The headlines are currently buzzing about which ally of the former Iranian administration is "next." This is a distraction. It assumes that global power is a ladder where you just knock off the person on the rung above you.
In reality, power is a web.
When you target a country like Venezuela or a specific faction in the Middle East, you aren't just hitting that country. You are hitting the Chinese creditors who own their debt. You are hitting the Indian refineries that process their heavy crude. You are hitting the European banks that are still, despite all the sanctions, laundering the "grey market" profits through shell companies in Dubai.
The "Regime Change" crowd assumes the target exists in a vacuum. I’ve seen portfolios wiped out because a "pro-democracy" intervention in a small nation triggered a margin call on a massive sovereign wealth fund halfway across the planet.
The Cost of Being Right
Let’s talk about the downsides of my approach. Financial isolation and systemic decoupling take time. They aren't satisfying for a 24-hour news cycle. They don't provide "Mission Accomplished" banners.
But they work.
Consider the "Sanctions Paradox." When we apply broad, sweeping sanctions to force a regime change, we often inadvertently strengthen the regime’s grip. Why? Because the government becomes the only entity capable of distributing scarce resources. You turn the dictator into the only grocery store in town.
If you want to actually "disrupt" a hostile power, you shouldn't be rooting for its collapse. You should be rooting for its irrelevance.
The People Also Ask (And Get The Wrong Answer)
- "Who is the next regime change target?" Wrong question. The question is: Which nation's instability poses the greatest risk to the global $100 trillion GDP?
- "Will regime change bring stability?" History says no. From Libya to Iraq, the "after" is always more expensive than the "before." Stability comes from institutional strength, not the absence of a tyrant.
- "Can we afford to do nothing?" Doing nothing isn't the alternative. Strategic containment and aggressive economic competition are far more "active" than simply dropping bombs and hoping for the best.
The Corporate Complicity
The most glaring omission in the "Top Ally" article is the role of global corporations. These "regime change" targets don't exist in a bubble. They are powered by Western software, fueled by global commodities markets, and protected by legal structures in London and New York.
If a "top ally" really wanted to change a regime, they wouldn't start with the military. They would start by auditing the law firms in their own capital.
We love the narrative of the "regime" as a monster under the bed. It makes for great politics. But in the boardroom, we know the truth: these regimes are customers, competitors, or collateral.
The Scenario You Aren't Considering
Imagine a scenario where the "next target" actually falls tomorrow.
The immediate result isn't a stock market rally. It’s a massive liquidation event. You have millions of people with no functioning currency, a fractured military with access to advanced weaponry, and a complete breakdown of the shipping lanes that move 20% of the world's grain or oil.
Is that "success"? Or is that just a different kind of failure?

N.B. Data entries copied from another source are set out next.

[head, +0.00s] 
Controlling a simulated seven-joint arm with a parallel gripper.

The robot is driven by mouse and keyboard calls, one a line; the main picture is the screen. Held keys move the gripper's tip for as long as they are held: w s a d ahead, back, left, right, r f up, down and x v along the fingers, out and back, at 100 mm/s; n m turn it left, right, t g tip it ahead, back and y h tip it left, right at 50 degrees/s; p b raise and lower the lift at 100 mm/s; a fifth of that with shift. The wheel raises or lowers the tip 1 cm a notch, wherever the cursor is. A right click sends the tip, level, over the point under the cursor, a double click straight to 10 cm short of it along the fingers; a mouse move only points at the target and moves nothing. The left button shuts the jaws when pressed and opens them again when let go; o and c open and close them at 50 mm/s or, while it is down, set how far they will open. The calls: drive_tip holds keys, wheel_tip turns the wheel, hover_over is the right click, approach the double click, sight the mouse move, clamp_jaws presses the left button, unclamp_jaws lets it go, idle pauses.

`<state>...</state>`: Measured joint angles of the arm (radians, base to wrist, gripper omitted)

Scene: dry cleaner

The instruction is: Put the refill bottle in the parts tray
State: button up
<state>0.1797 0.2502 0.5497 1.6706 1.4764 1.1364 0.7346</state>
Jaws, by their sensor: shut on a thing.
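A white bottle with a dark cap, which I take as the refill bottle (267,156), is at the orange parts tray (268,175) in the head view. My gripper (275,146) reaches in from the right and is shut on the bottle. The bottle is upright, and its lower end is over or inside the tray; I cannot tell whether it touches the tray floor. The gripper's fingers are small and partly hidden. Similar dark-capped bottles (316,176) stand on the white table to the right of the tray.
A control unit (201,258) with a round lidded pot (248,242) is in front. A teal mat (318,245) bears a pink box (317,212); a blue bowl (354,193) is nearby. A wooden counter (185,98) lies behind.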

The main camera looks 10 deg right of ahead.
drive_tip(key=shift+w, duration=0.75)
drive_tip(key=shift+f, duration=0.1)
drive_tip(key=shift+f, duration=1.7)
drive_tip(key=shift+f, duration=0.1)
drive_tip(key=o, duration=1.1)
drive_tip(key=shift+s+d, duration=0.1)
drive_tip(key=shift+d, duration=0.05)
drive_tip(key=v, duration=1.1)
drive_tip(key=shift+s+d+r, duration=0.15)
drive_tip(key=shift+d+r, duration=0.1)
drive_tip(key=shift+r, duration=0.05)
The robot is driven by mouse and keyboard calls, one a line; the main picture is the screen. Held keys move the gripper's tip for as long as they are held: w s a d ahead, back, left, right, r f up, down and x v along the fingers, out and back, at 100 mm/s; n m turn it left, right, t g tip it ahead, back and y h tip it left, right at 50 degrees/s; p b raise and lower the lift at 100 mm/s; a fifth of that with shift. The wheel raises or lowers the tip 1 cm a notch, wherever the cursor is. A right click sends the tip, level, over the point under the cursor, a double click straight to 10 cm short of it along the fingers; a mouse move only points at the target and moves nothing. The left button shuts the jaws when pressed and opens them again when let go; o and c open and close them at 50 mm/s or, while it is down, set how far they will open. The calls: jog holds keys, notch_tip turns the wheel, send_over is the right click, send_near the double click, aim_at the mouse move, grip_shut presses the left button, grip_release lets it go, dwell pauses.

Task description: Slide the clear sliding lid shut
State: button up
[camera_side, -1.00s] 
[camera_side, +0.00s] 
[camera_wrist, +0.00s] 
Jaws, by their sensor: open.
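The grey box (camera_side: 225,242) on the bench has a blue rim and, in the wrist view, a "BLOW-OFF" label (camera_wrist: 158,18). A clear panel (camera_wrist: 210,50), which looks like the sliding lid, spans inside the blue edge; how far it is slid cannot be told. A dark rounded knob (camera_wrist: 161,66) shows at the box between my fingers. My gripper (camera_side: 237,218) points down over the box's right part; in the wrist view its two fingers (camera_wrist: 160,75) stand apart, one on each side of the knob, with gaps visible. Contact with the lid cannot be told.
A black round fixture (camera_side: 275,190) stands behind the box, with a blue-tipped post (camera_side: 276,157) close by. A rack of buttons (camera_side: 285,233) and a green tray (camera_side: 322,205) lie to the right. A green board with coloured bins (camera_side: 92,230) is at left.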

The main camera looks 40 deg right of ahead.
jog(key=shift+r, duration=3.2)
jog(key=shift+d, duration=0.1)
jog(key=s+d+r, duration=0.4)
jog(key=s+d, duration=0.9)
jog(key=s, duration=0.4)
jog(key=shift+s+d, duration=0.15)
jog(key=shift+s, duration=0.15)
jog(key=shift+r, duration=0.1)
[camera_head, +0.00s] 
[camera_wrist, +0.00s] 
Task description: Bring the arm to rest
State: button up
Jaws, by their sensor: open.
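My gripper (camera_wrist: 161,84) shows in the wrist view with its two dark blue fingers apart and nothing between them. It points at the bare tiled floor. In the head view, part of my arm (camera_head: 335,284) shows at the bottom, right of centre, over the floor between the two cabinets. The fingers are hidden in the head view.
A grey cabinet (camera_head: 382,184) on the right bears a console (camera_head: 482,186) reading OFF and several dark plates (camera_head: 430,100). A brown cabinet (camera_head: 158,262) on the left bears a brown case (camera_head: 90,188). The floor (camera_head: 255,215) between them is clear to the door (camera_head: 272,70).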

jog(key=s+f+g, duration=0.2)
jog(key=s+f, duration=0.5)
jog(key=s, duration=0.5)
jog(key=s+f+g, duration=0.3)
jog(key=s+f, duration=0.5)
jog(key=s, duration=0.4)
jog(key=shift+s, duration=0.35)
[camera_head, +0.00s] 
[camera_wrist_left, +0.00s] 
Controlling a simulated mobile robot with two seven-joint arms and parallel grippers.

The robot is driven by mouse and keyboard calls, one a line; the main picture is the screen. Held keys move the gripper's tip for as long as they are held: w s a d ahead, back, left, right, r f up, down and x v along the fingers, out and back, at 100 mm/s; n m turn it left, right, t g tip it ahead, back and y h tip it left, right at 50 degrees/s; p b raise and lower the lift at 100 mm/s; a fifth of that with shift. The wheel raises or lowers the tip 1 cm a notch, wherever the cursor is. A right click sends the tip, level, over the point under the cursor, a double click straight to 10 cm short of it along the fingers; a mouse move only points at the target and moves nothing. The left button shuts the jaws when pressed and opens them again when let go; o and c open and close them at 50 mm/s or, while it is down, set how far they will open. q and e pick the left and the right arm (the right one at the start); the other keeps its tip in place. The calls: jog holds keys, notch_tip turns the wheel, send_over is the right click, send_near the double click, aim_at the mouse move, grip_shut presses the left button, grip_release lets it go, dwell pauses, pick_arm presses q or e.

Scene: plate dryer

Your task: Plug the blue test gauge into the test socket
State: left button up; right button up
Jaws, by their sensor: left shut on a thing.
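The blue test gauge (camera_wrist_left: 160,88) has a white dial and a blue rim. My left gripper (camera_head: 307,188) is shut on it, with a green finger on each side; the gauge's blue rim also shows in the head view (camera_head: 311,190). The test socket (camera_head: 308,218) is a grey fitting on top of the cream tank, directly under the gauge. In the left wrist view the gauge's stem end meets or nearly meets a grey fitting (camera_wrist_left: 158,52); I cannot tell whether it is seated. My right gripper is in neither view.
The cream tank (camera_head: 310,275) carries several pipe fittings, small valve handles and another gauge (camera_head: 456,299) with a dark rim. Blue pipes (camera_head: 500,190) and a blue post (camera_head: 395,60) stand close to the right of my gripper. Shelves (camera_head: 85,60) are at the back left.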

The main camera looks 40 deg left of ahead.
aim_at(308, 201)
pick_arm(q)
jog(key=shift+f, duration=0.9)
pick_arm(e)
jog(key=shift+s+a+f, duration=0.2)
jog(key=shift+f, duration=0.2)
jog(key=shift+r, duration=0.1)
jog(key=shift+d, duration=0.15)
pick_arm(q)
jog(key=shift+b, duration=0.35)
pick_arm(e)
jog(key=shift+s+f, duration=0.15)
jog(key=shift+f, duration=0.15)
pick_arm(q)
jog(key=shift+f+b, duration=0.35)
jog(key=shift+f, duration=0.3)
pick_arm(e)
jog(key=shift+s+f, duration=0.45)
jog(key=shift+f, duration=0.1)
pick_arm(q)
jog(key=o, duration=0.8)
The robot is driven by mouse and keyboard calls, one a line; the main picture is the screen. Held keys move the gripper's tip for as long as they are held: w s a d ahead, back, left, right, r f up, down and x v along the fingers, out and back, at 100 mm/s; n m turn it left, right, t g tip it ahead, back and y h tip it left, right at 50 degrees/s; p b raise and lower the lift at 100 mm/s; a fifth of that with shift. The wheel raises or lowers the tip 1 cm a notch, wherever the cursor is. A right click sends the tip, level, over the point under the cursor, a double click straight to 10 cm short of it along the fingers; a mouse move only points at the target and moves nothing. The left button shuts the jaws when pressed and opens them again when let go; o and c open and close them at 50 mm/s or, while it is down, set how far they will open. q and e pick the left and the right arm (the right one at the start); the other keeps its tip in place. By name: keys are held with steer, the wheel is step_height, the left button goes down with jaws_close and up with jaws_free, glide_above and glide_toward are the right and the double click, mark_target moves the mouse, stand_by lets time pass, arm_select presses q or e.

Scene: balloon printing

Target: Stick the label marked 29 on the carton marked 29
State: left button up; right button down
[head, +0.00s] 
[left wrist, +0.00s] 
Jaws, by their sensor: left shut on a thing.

We need to move past the binary of "Pro-Regime" vs. "Regime Change." It’s a false choice designed to sell newspapers and justify defense budgets. The real world operates on leverage and dependency.
If you want to win the "next" conflict, stop looking for a leader to topple. Look for the dependency to exploit.
Stop thinking like a general and start thinking like a short-seller. You don't want to destroy the company; you want to profit from its inevitable decline while making sure you aren't holding the bag when the doors finally lock.
The era of the "Regime Change" hero is over. Welcome to the era of the systemic auditor. If you’re still looking for the "next target," you’ve already lost the game.
Go back to the map. Put the red sharpie away. Start looking at the fiber-optic cables and the bank routing numbers. That’s where the real regime change happens, and it doesn't require a single troop on the ground.
Don't wait for the coup. Build the bypass.